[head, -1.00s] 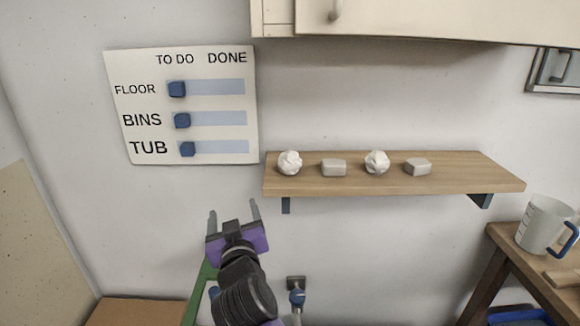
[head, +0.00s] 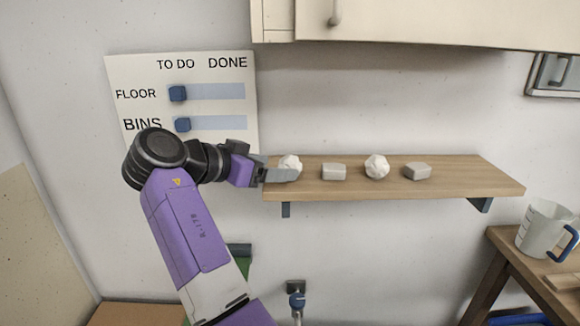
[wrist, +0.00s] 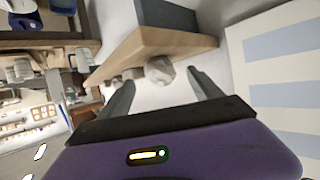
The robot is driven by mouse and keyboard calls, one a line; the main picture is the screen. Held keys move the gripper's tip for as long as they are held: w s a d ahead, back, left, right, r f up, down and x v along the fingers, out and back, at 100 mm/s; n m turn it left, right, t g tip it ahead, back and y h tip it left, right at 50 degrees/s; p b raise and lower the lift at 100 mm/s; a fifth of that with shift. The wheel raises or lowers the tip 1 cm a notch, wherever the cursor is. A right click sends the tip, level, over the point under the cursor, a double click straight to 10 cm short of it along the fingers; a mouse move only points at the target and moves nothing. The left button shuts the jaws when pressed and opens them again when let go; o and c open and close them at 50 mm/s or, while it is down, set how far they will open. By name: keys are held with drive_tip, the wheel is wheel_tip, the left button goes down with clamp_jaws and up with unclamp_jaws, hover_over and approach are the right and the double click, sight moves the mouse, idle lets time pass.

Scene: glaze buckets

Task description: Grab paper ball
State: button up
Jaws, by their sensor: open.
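Two crumpled white paper balls stand on the wooden shelf, one at its left end (head: 291,161) and one right of the middle (head: 376,167). My gripper (head: 280,170) reaches in from the left at the shelf's left end, and a finger hides the lower part of the left ball. In the wrist view the gripper (wrist: 160,76) is open, with the left paper ball (wrist: 159,70) showing between its fingertips. Gaps show on both sides of the ball, and neither finger appears to touch it.
The shelf (head: 450,183) also holds a grey block (head: 333,172) between the balls and another (head: 417,171) to the right. A cabinet (head: 410,20) hangs above. A slider board (head: 215,75) is behind my arm.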

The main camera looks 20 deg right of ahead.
+++
◆ **Work to be completed**:
Leaving out the pictures, repeat the data above exactly.

◆ **Response**:
[head, -1.00s] 
[head, +0.00s] 
[wrist, +0.00s] 
The robot is driven by mouse and keyboard calls, one a line; the main picture is the screen. Held keys move the gripper's tip for as long as they are held: w s a d ahead, back, left, right, r f up, down and x v along the fingers, out and back, at 100 mm/s; n m turn it left, right, t g tip it ahead, back and y h tip it left, right at 50 degrees/s; p b raise and lower the lift at 100 mm/s; a fifth of that with shift. The wheel raises or lowers the tip 1 cm a notch, wherever the cursor is. A right click sends the tip, level, over the point under the cursor, a double click straight to 10 cm short of it along the fingers; a mouse move only points at the target and moves nothing. The left button shuts the jaws when pressed and opens them again when let go; o and c open and close them at 50 mm/s or, while it is down, set how far they will open. By name: keys are held with drive_tip, the wheel is wheel_tip, the left button goes down with clamp_jaws and up with unclamp_jaws, hover_over and approach are the right and the double click, sight moves the mouse, idle lets time pass.

Scene: glaze buckets

Task description: Grab paper ball
State: button up
Jaws, by their sensor: open.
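Two crumpled white paper balls stand on the wooden shelf, one at its left end (head: 291,161) and one right of the middle (head: 376,167). My gripper (head: 280,170) reaches in from the left at the shelf's left end, and a finger hides the lower part of the left ball. In the wrist view the gripper (wrist: 160,76) is open, with the left paper ball (wrist: 159,70) showing between its fingertips. Gaps show on both sides of the ball, and neither finger appears to touch it.
The shelf (head: 450,183) also holds a grey block (head: 333,172) between the balls and another (head: 417,171) to the right. A cabinet (head: 410,20) hangs above. A slider board (head: 215,75) is behind my arm.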

The main camera looks 20 deg right of ahead.

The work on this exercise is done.